● GIVEN REQUEST: Copy the data below exactly.

● SOURCE MATERIAL:

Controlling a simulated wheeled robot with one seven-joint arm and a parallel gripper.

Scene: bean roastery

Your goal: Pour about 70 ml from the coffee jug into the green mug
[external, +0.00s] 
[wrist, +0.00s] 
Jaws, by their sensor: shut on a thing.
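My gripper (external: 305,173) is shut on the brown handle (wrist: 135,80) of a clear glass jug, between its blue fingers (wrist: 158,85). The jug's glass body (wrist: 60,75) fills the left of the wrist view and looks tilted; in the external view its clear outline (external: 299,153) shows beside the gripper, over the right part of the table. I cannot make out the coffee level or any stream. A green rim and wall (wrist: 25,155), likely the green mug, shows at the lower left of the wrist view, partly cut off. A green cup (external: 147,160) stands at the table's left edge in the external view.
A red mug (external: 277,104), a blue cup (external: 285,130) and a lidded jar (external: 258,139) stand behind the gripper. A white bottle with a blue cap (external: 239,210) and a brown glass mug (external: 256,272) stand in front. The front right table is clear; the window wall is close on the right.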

● SOLUTION:
Controlling a simulated wheeled robot with one seven-joint arm and a parallel gripper.

Scene: bean roastery

Your goal: Pour about 70 ml from the coffee jug into the green mug
[external, +0.00s] 
[wrist, +0.00s] 
Jaws, by their sensor: shut on a thing.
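My gripper (external: 305,173) is shut on the brown handle (wrist: 135,80) of a clear glass jug, between its blue fingers (wrist: 158,85). The jug's glass body (wrist: 60,75) fills the left of the wrist view and looks tilted; in the external view its clear outline (external: 299,153) shows beside the gripper, over the right part of the table. I cannot make out the coffee level or any stream. A green rim and wall (wrist: 25,155), likely the green mug, shows at the lower left of the wrist view, partly cut off. A green cup (external: 147,160) stands at the table's left edge in the external view.
A red mug (external: 277,104), a blue cup (external: 285,130) and a lidded jar (external: 258,139) stand behind the gripper. A white bottle with a blue cap (external: 239,210) and a brown glass mug (external: 256,272) stand in front. The front right table is clear; the window wall is close on the right.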

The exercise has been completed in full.